● Exercise instructions: Find every line below that contains the word "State" and copy it out.

======== Source material

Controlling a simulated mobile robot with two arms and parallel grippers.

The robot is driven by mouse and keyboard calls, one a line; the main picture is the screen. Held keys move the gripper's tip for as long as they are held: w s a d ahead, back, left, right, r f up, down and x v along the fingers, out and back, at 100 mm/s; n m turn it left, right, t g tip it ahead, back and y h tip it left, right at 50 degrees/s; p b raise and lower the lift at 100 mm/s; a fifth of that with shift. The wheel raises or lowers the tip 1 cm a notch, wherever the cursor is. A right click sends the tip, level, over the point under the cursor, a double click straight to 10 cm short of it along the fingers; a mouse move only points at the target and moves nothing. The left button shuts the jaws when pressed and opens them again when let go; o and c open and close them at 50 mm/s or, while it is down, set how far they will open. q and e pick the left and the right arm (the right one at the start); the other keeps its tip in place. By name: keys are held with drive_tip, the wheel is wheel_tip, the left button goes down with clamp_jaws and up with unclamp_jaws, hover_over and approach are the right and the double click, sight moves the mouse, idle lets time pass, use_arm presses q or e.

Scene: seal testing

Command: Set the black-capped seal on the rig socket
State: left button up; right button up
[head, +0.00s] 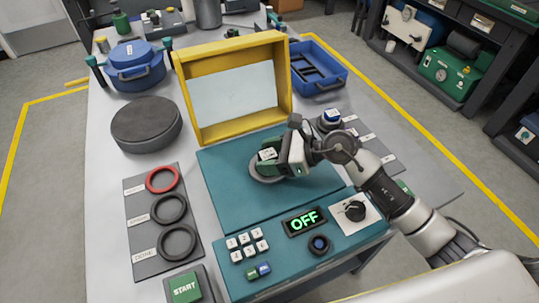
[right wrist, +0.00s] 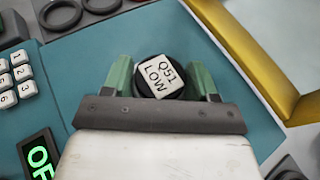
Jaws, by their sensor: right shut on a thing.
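My right gripper (head: 273,160) reaches in from the right over the teal rig plate (head: 225,188). Its green fingers are shut on the black-capped seal (right wrist: 143,88), whose white label reads LOW with a short code above. The seal's label also shows in the head view (head: 266,154). Just below the fingers, the grey round rim of the rig socket (head: 256,175) shows in part; the gripper hides the rest. I cannot tell whether the seal touches the socket. My left gripper is not in view.
A yellow-framed clear guard (head: 183,97) stands raised behind the plate. A blue-capped seal (head: 332,116) stands on a grey mat at right. In front are white keys (head: 247,245), a green OFF display (head: 303,221) and a knob (head: 354,210). A ring mat (head: 140,214) lies left.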

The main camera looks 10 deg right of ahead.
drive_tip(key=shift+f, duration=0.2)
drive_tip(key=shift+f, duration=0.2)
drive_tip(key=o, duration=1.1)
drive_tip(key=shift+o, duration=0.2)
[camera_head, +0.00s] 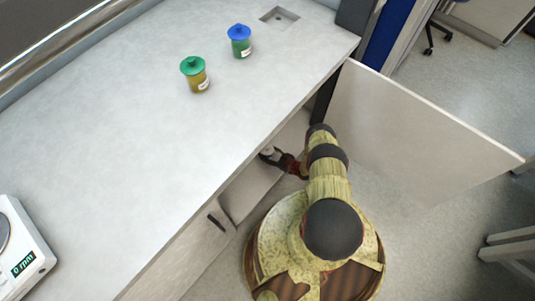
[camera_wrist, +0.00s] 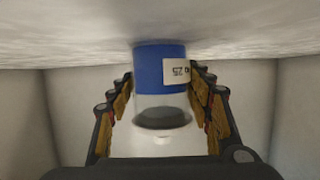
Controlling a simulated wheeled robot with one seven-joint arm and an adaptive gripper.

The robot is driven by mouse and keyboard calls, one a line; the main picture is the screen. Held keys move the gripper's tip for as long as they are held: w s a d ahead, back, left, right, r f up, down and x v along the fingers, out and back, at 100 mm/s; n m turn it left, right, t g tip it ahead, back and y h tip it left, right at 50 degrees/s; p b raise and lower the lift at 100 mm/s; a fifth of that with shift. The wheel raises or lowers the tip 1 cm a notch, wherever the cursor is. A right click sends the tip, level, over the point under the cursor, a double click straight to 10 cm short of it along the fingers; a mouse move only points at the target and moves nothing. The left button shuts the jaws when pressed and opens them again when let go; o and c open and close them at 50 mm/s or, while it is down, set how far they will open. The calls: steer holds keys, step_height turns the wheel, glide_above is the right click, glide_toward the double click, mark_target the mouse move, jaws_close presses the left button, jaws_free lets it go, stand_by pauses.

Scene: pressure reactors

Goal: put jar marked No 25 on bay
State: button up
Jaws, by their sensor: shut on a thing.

================

● Response to the task:
State: left button up; right button up
State: button up

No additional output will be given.